As I flip through the back pages of one of the most shocking chapters of my continually unfolding life story, the brushstrokes of the divine (and pierced) hand can be seen on everything from the moment I took back my promise to love one woman for the rest of my life, all the way through the excruciating 112-mile bike race that returned me to wholeness.
I recently re-read “Empty Alter, Broken Heart,” (published a year ago) and realized that it was an incomplete thought. Although the original article generated more than 70 responses (including two engaged couples who realized that marriage would be a terrible mistake), the true story of how God works in the most traumatic periods of our twenties is not in the pain but in the spiritual growth and development as a more fully complete human being. Your “perfect storm” experience in this decade of transition and discovery might not involve walking away from a relationship when you’ve promised to walk down the aisle, but rest assured, your test is coming. Be it a loss of a parent, a financial crisis or shattered love, your response to personal tragedy will shape the coming decades, not years, of your life.

The following is a rough spiritual guide to getting through hard times from a fellow traveler who just barely made it through.

Have the courage to stand alone. Too much reasoning mixed with a tendency to “go with the flow” put me on the path to a marriage that could have only ended in divorce. No one, except for Christ, could walk into my fiancée’s basement with me as I hung my head and uttered the most difficult sentence of my entire life. I shared the news of my failed relationship with the audience of my radio shows in Chicago and Michigan, totaling more than 100,000 people, some of whom called me an “immature coward,” a liar and a fake. Going through with the marriage would have been much easier in the short term, but only the choice to act alone saved me from the incalculable personal, spiritual and financial ruin that comes with every divorce. Walking into a living room with a fiancée and out of it with a ring to return may have been very hard, but not nearly as hard as walking into a courtroom with a wife and walking out with divorce documents.

Cherish that friend who sticks “closer than a brother.” Marc is one of my very best friends from college. His attempts at planting a house church fell apart at the same time that my entire life did. He thought I was doing him a favor when I offered to let him move in with me, but I was the one who was truly in need. During February and March, two of the bleakest months to endure the biting cold of Chicago’s south suburbs, Marc helped me fight away the numbness in my soul with over 100 matches of Halo 3 online, two seasons of Friday Night Lights, and a dozen or so late nights of sitting in the dark and listening to me choke on tears as I put the pieces back together. From David and Jonathon through Paul and Timothy, God has a track record of providing the heartbroken with one unbreakable friendship. Don’t get so caught up in the agony that you miss yours. It’s a vital lifeline.
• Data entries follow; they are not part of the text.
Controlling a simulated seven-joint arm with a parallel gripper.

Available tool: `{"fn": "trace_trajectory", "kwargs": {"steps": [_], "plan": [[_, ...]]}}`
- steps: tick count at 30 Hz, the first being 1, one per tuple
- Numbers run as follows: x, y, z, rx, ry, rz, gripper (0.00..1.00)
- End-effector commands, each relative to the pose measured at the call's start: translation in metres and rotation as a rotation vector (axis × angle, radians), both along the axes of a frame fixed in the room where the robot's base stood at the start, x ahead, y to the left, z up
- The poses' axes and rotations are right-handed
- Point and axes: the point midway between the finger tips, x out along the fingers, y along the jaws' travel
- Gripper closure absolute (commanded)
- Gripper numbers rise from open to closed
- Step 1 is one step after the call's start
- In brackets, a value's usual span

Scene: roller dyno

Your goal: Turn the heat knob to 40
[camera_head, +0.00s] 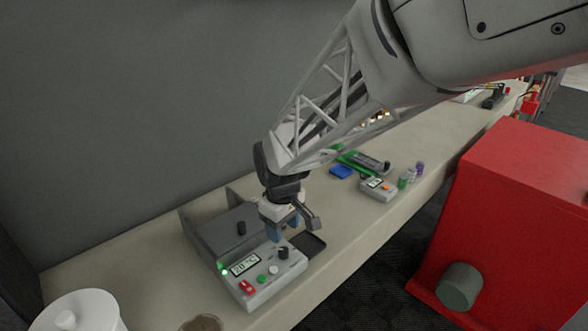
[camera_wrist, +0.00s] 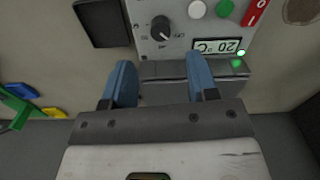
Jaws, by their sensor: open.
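The heat knob is most likely the black dial (camera_head: 283,253) on the front panel of a grey control box (camera_head: 262,292). The dial also shows in the wrist view (camera_wrist: 162,29), with a white pointer mark and small printing around it. The box's display (camera_wrist: 217,46) appears upside down in the wrist view and reads 20 °C. My gripper (camera_head: 284,230) is open, with its blue fingers over the box beside the dial. In the wrist view my gripper (camera_wrist: 160,72) has nothing between its fingertips, and the dial lies just beyond them, apart from both.
The panel also has a white button (camera_wrist: 197,9), a green button (camera_wrist: 224,8), a red switch (camera_wrist: 255,12) and a lit green lamp (camera_wrist: 240,53). A dark tray (camera_head: 309,245) lies beside the box. Another small device (camera_head: 379,189) stands farther along the bench.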

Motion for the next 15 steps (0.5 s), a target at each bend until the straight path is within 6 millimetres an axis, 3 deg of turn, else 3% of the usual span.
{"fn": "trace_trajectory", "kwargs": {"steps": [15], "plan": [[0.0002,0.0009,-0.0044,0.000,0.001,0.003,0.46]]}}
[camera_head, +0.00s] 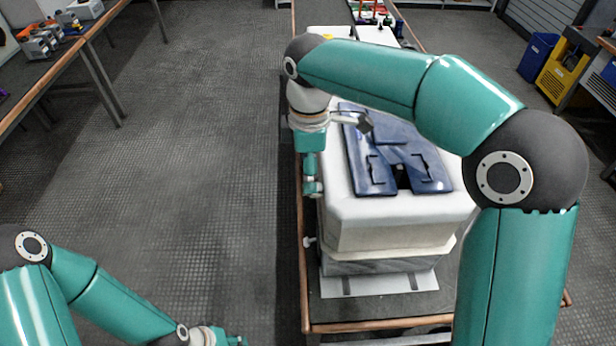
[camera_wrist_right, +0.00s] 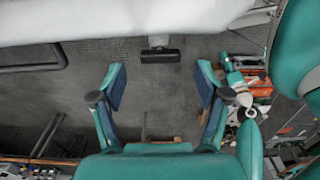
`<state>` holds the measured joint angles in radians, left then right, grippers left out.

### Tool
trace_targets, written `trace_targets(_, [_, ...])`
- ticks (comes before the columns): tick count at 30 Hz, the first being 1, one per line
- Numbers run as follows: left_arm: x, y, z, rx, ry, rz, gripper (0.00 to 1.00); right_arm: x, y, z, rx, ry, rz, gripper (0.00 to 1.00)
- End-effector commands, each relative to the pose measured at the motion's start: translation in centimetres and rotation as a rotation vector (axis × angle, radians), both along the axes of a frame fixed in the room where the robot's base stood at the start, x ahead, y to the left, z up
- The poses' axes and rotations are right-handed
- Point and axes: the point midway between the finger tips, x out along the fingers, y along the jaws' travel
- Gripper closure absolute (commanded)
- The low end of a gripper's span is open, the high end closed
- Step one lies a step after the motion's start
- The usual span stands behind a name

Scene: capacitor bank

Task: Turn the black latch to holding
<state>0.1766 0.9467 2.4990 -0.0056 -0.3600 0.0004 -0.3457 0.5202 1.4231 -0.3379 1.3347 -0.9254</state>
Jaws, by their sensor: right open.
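The black latch (camera_wrist_right: 160,56) shows in the right wrist view as a short dark bar on a pale stem, just under the white housing. It lies crosswise in the picture, beyond the fingertips and roughly centred between them. My right gripper (camera_wrist_right: 161,78) is open and empty, with a finger on each side of the gap, apart from the latch. In the head view my right gripper (camera_head: 313,188) hangs by the left side of the white housing (camera_head: 390,225); I cannot make out the black bar there. My left gripper (camera_head: 232,340) is cut off at the bottom edge.
The housing has a blue panel (camera_head: 430,183) on top and stands on a bench (camera_head: 320,318) with a wooden edge. My right arm reaches over it. The floor (camera_head: 200,150) left of the bench is clear. Another bench with items stands at the far left.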

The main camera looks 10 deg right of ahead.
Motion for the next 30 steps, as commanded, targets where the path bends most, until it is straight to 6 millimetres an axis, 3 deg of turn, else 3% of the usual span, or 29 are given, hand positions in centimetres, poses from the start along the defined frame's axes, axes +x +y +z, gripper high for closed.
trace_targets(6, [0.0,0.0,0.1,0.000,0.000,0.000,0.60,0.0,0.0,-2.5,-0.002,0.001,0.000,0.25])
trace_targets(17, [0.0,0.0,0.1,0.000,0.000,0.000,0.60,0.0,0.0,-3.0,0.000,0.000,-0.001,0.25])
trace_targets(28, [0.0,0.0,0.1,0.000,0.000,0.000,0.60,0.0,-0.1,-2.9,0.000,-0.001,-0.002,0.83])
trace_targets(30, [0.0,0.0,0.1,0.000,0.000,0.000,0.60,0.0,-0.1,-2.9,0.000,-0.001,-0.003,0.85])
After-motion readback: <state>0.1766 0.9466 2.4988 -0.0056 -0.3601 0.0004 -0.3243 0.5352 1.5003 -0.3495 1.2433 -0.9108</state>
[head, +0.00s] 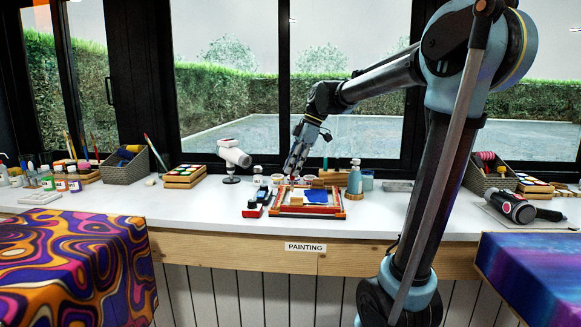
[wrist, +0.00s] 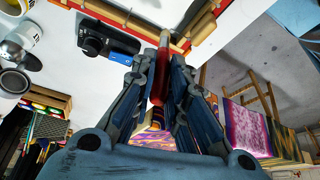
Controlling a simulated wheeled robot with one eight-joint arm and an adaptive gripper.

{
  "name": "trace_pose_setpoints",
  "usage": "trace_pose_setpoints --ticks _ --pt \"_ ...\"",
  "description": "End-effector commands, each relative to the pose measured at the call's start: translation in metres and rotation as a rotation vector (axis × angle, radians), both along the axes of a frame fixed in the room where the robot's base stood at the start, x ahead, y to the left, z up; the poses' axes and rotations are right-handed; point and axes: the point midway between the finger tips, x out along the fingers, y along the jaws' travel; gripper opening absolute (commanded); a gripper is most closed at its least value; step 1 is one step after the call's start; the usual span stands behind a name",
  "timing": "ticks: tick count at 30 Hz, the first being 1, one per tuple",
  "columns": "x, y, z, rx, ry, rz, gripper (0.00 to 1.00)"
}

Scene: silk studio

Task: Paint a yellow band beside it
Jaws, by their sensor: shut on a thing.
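My gripper (head: 294,170) hangs fingers-down behind the left part of a wooden frame with red rails (head: 308,213) on the white counter. In the wrist view my gripper (wrist: 160,66) is shut on a slim red-handled tool (wrist: 158,88) with a pale end, probably a brush; its tip colour cannot be told. A blue patch (head: 315,196) shows inside the frame. I cannot make out a yellow band there. Small paint jars (head: 277,180) stand close by my fingers. A corner of the frame (wrist: 206,22) shows at the top of the wrist view.
A blue and black object (wrist: 105,47) lies left of the fingers in the wrist view. In the head view a red and dark item (head: 264,196) sits left of the frame. A grey-blue bottle (head: 354,180) stands right behind it. The counter's left middle is mostly clear.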

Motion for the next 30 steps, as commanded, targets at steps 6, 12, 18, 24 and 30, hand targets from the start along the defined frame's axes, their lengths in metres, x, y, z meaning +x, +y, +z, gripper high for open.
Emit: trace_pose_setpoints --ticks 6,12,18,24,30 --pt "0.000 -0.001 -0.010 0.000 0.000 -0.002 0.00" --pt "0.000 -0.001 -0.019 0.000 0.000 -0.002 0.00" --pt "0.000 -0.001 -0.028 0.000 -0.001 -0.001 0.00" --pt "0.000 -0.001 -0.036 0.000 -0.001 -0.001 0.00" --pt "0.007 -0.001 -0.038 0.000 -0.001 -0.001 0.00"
Discover a new outlet of worship. A beginner triathlete before the breakup, I threw myself into training as a form of escape. In a mere eight months, I beat my body into the best shape of my life, and competed in the “Aquabike” (2.4-mile swim/112-mile bike) race in northern California. I endured a sprained ankle during the race, severe dehydration and more than 3,000 feet of brutal climbing to cross the finish line. Over the course of this summer, I logged more than 1,000 miles on my Trek Madone road bike. The long hours of solitude helped me discover that I could worship my Creator by slamming down the pedals to the backdrop of a Midwestern sunset.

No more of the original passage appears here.